-
Investment Guide | Real Estate
Best Countries to Invest in Real Estate: ROI, Taxes, and Residency Rules Explained
You could buy two apartments. Same size. Same price. Same finishes. One in Dubai. One in London. And the experience after buying them? Completely different.
One gives you a path to residency. The other does not. One charges zero income tax on rent. The other takes up to 45%. A person lives in a city where the average return is 7 to 9%. The another person is between 2.5 and 4.5%.
This is the thing most people miss when they think about global real estate. The asset is the same. The rules around it are not.
So before you put money into property overseas, you need to ask the right question.
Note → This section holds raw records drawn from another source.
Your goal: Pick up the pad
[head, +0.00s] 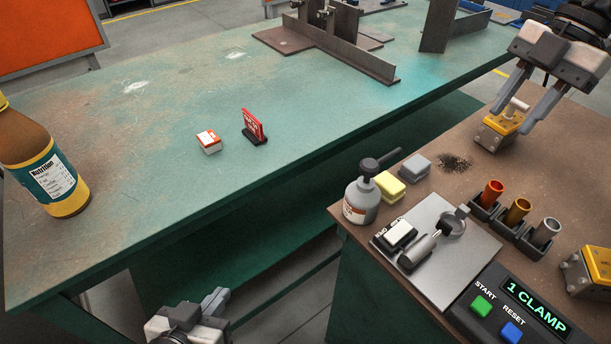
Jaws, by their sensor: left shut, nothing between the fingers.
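Two small blocks that could be the pad lie side by side on the brown bench top: a yellow one (390,189) and a grey one (415,166). I cannot tell for certain which is the pad. My right gripper (522,106) is open, its fingers apart, above and to the right of both blocks, over a yellow block with a pale cylindrical top (497,133). It is clear of the pads, and I cannot tell whether it touches the yellow block with the cylinder. My left gripper (222,299) is shut and empty, low in front of the green table.
A grey bottle (362,202) with a dark top stands left of the yellow pad. A metal plate (462,268), coloured cups (518,212) and a button box (508,310) lie nearer. Dark grit (455,162) is beside the grey pad. The green table (165,190) is mostly clear.

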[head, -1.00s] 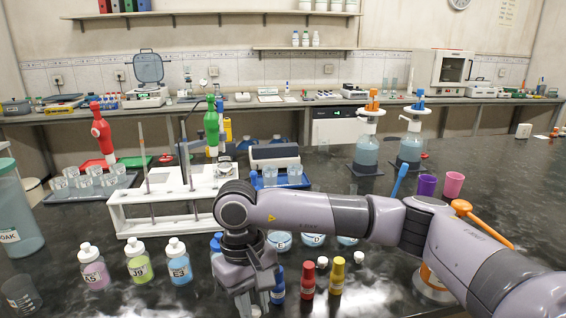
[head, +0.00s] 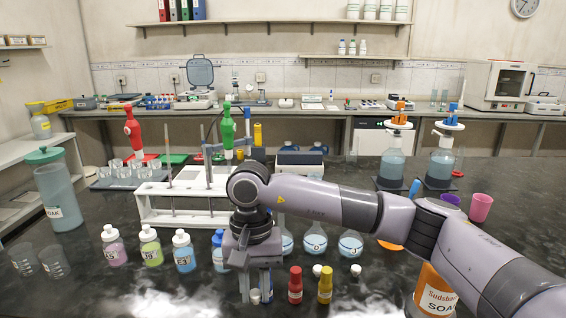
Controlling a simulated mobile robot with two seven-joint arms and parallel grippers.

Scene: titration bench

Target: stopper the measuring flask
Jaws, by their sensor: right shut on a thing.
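Several round flasks with pale blue liquid stand in a row behind my right forearm, among them a middle one (head: 314,244) and a right one (head: 351,244). The forearm hides their necks, so I cannot tell whether any is stoppered. My right gripper (head: 254,290) points down in front of and left of these flasks. It is shut on a small white stopper (head: 255,297), seen low between its fingers. Two more small white stoppers, one left (head: 317,270) and one right (head: 356,270), lie on the bench in front of the flasks. My left gripper is not in view.
A red bottle (head: 295,285) and a yellow bottle (head: 325,285) stand just right of the gripper. Bottles with white caps, including a light blue one (head: 184,252), stand to its left. A white rack (head: 180,218) is behind.
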Not “is real estate a good investment?” but “which country actually works for what I want to achieve?”
Let us walk through seven major markets and what the numbers actually show.
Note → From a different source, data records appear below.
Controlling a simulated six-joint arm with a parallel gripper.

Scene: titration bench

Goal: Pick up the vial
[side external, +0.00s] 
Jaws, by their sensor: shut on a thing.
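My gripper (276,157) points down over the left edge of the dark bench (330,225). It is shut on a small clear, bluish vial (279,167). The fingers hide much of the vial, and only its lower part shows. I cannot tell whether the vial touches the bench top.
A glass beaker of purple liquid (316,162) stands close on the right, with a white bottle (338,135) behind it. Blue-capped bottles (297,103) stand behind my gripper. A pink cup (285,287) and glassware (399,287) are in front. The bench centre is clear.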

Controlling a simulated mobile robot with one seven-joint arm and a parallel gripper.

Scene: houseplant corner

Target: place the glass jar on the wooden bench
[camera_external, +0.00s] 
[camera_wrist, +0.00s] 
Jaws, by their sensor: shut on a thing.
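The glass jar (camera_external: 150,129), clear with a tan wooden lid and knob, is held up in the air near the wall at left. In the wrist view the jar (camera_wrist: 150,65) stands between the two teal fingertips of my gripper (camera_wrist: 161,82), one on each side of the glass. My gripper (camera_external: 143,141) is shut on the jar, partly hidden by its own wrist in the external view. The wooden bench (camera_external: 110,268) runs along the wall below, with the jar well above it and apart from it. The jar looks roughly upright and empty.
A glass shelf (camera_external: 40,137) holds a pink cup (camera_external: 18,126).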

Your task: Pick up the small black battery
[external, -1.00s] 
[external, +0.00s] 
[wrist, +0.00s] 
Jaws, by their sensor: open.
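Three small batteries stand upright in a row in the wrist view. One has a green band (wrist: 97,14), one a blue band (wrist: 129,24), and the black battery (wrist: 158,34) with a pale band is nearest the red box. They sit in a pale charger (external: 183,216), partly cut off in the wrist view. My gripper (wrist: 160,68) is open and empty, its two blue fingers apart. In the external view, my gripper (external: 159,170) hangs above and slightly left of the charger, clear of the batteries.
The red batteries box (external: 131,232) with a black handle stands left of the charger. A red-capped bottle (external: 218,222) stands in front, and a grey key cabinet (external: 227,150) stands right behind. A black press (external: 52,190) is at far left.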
Why Location Changes Everything in Real Estate
When you buy property in another country, you are not buying land and walls. You are buying into a legal system, a tax code, a currency, and a set of rules that will govern what you can earn, what you owe, and how long you can stay.
Some countries tax rental income heavily. Others do not tax it at all. Some let you earn a residency visa through ownership. Most do not. And the average price per square foot varies so much between cities that two investments at the same dollar amount sit in completely different market tiers.
These differences shape your actual return. They shape how much you keep. They shape whether the investment fits your life goals at all.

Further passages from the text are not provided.